**Data extract**
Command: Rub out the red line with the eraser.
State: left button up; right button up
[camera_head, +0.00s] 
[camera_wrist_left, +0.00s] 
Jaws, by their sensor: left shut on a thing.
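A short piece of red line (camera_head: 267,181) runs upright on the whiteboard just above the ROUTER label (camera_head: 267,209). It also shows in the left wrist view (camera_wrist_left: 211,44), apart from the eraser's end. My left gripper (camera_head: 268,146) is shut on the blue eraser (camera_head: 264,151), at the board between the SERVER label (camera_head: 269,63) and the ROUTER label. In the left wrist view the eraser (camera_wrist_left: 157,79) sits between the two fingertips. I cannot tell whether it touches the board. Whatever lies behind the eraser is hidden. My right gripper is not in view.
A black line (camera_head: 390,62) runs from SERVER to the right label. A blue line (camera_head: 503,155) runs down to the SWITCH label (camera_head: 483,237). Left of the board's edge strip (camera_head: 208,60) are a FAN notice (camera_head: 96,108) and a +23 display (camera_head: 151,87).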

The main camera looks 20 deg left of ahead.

**Exercise details**
Copy down the whole of the data above, matching it exactly.

**Expected output**
Command: Rub out the red line with the eraser.
State: left button up; right button up
[camera_head, +0.00s] 
[camera_wrist_left, +0.00s] 
Jaws, by their sensor: left shut on a thing.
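A short piece of red line (camera_head: 267,181) runs upright on the whiteboard just above the ROUTER label (camera_head: 267,209). It also shows in the left wrist view (camera_wrist_left: 211,44), apart from the eraser's end. My left gripper (camera_head: 268,146) is shut on the blue eraser (camera_head: 264,151), at the board between the SERVER label (camera_head: 269,63) and the ROUTER label. In the left wrist view the eraser (camera_wrist_left: 157,79) sits between the two fingertips. I cannot tell whether it touches the board. Whatever lies behind the eraser is hidden. My right gripper is not in view.
A black line (camera_head: 390,62) runs from SERVER to the right label. A blue line (camera_head: 503,155) runs down to the SWITCH label (camera_head: 483,237). Left of the board's edge strip (camera_head: 208,60) are a FAN notice (camera_head: 96,108) and a +23 display (camera_head: 151,87).

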The main camera looks 20 deg left of ahead.

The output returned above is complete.